Building the Peace Canoe

The Plan. Build a 19' Ohio Pound Net Sharpie with plans from Reuel Parker of Parker Marine. My woodworking background is basic at best, but our new place has a 2 1/2 bay garage with a work bench that beckons for a project. We don't normally keep the cars there anyway. I did attend the Wooden Boat School in the late '80's and took the Fundamentals of Boat building course. But what I learned from that endeavor was that I don't have the skills to build a traditional carvel planked boat and that they have a fantastic fleet of classic vessels for students to use, even (especially) if you cut class.

It's Mike's fault. Reading Mike O'Brien's reviews in the back of Wooden Boat Magazine never fails to get the juices flowing. After reading his reviews of various sharpies in a recent issue and comments on how "easy" they were to build, I couldn't resist. I ordered Reuel's "The Sharpie Book" and really began to drool. He mentions the Ohio sharpie as a great beginner boat. The plans were ordered next.

Will be investing in some heat for next winter!
2 1/2 bay detached garage will make a nice boat shop (nicer when it has heat and water!)

It's logical? There is some logic here. Building a boat, even a "simple" boat like this will take me many months, if not longer. At my skill level the building will go so slow that it should be difficult to out spend my budget. Especially considering what we would be budgeting for if we were to buy a boat, dock and maintain it. Plus my wife will know where I am in all my off time. She is very supportive of this so far.

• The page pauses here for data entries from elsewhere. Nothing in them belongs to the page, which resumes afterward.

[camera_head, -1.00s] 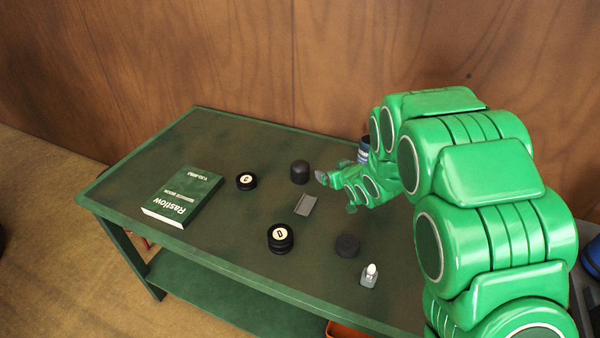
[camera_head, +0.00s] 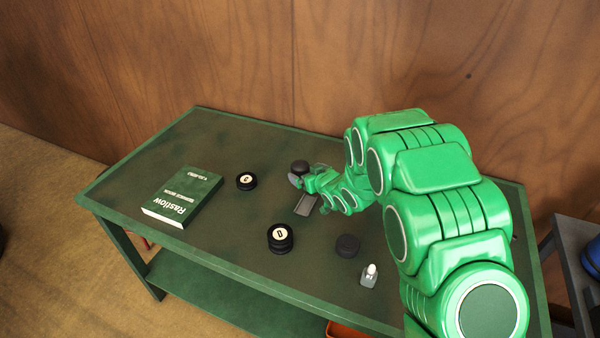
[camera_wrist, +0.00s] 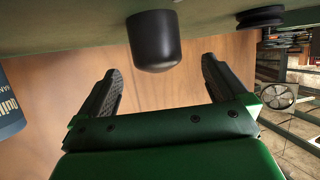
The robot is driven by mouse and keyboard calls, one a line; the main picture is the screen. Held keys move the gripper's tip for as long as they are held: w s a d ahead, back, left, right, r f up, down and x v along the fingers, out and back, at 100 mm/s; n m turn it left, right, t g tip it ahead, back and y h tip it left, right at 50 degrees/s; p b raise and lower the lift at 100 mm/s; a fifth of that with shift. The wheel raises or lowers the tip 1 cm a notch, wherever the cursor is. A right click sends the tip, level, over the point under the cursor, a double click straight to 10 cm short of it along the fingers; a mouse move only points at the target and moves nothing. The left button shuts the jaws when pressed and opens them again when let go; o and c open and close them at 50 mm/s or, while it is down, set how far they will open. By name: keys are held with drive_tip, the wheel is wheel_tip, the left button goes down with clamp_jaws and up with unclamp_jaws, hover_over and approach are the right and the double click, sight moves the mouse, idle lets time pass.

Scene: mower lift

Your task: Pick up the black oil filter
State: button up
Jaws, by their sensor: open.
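The black oil filter (camera_head: 300,166), a plain dark cylinder with a rounded end, stands on the green workbench (camera_head: 225,128) toward its back edge. My gripper (camera_head: 298,182) is low over the bench beside it and partly covers it in the head view. In the wrist view, which sees the bench at the top, the filter (camera_wrist: 153,40) is just beyond and between the fingertips of my open gripper (camera_wrist: 160,66). Neither finger visibly touches it.
Black discs marked C (camera_head: 246,181) and D (camera_head: 281,238), a dark round cap (camera_head: 347,246), a small bottle (camera_head: 370,275) and a green book (camera_head: 184,196) stand around. A blue can (camera_wrist: 8,105) shows at left in the wrist view.

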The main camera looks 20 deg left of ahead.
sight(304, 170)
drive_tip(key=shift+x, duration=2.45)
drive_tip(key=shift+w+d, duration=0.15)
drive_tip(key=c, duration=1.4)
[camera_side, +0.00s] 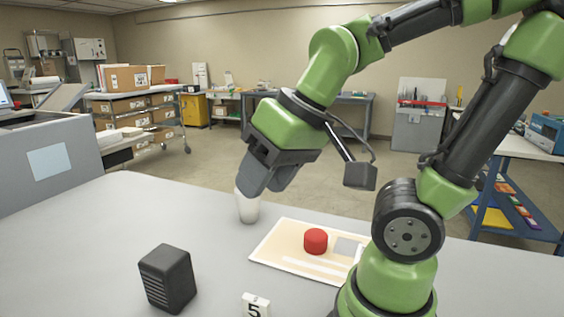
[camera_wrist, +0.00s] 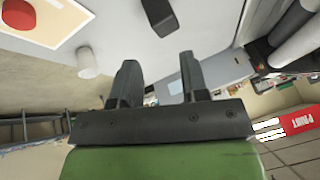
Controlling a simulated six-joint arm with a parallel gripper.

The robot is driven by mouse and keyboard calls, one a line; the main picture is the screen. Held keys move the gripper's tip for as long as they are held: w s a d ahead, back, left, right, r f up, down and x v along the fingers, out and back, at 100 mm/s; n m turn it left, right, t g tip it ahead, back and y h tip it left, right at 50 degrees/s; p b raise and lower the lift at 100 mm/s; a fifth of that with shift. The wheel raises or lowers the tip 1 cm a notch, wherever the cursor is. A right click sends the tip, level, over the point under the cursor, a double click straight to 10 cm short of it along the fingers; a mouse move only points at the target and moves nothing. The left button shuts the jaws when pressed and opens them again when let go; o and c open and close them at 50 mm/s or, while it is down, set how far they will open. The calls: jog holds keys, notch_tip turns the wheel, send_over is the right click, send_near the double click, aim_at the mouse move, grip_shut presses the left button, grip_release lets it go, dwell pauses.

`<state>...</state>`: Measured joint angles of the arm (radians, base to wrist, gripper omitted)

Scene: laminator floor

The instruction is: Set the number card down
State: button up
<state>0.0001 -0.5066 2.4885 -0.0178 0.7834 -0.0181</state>
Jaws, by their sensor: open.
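The number card (camera_side: 256,306) is small and white with a black "5". It sits on the grey table at the bottom edge of the side view, partly cut off by the frame. I cannot make it out in the wrist view. My gripper (camera_side: 265,188) is above the far part of the table, well away from the card, with its fingers tilted down. In the wrist view my gripper (camera_wrist: 158,60) is open, with nothing between the two fingers.
A white cylinder (camera_side: 248,211) stands behind the fingers' line of sight, apart from them in the wrist view (camera_wrist: 87,65). A red cylinder (camera_side: 316,240) sits on a cream printed board (camera_side: 278,256). A black ribbed box (camera_side: 167,278) stands front left. Left table is clear.

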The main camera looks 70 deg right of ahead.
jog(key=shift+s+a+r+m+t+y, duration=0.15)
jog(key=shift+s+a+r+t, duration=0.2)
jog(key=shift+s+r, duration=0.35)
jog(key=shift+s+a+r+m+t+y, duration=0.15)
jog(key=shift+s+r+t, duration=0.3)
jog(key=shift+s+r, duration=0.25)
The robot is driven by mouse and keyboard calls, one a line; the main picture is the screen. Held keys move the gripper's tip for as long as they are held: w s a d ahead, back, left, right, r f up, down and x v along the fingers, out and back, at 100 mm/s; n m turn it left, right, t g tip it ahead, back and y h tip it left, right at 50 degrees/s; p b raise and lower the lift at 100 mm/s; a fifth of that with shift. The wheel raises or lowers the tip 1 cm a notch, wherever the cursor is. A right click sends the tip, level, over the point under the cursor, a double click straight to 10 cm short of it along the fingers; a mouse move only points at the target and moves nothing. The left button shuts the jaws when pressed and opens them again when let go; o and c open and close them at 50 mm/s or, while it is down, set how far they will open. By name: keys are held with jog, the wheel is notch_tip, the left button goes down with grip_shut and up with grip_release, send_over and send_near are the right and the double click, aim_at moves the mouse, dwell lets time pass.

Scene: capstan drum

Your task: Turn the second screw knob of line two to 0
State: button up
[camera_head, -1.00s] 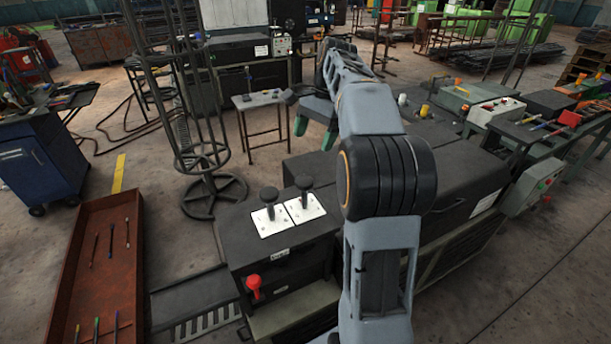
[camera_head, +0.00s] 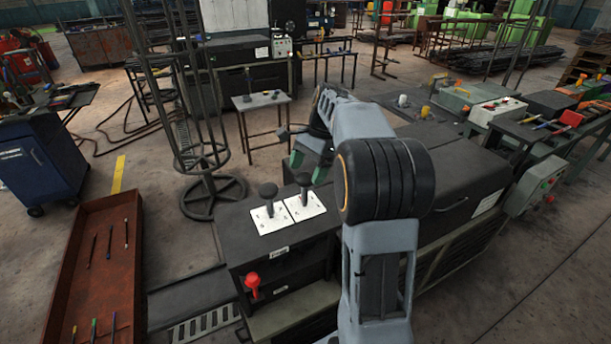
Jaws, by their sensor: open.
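Two black knobs stand upright on white marked plates on top of the dark machine (camera_head: 275,255). The left knob (camera_head: 268,192) is on the left plate (camera_head: 265,224) and the right knob (camera_head: 304,182) is on the right plate (camera_head: 312,211). The plate markings are too small to read, so I cannot tell either setting or which knob is the second of line two. My gripper (camera_head: 308,168), with green fingertips, is open and empty. In the picture it is just above the right knob; I cannot tell whether it touches it.
A red knob (camera_head: 252,281) sticks out at the machine's front left. A tall wire frame (camera_head: 200,165) stands behind left. A rust-red tray (camera_head: 100,250) with tools lies at left. My arm hides part of the machine's middle. Yellow and white knobs (camera_head: 425,111) are farther back.

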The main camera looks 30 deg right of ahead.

Step 1: Build a 1" scale model of the sharpie to see how the parts go together, or don't. Make a bunch of mistakes on the little one that hopefully don't have to be repeated on the big one. .

Step 2:. Build a Peace Canoe was published in Wooden Boat at this time and since the construction method seemed somewhat similar to that of the sharpie, plus it is a "weekend" project (right) it seemed like a good warm up for the real thing.

Minor changes from the plans: moved the chine log inside, glass (xynole cloth) and epoxy the exterior. I did these modifications more for practice as this what will be done on the sharpie and I've never messed with that much fabric and epoxy before. She should end up being one battleship of a "canoe!"

Ohio Sharpie Model Profile

Another first step, build a model of the canoe.

Still another step: Needed a few more sawhorses. Check out the 14 minute sawhorse.

Cut and measure, measure and cut, not always in the right order.

Most of the parts laid out

Starting to come together

Failure of my ever first scarf, not a good omen. Here is an attempt at a repair.

Dogboat-Schooner and Dory getting their sea (garage?) legs.

Plans available from WB

Ghost boat. A real trick or treat: epoxying Xynole-poly cloth. (beats fiberglass!)

Wetting out, only 3 coats to go.

Epoxied and dog approved. But what do they know? They're waiting for a treat or at least to go swimming.

Who's the guy in the funny suit? It keeps dust in shop and out of happy house.

Looking like the battleship she is, primed navy gray. Reminds me of why I'm a pilot today.

Showing her true colors, and blemishes. They don't hide under black paint! This is why this is the practice boat.

Turned over. Now all she needs is a little epoxy, trimming, paint, and this "weekend" project will be out the door. EST (estimated splash time, in the real world) two weeks.

Stems trimmed. Boat gets final coats of paint and even a name.

Dry launch and dog approved.

In the water, sort of. Launched in our small pond. Knew this was designed for sheltered waters, but this is ridiculous.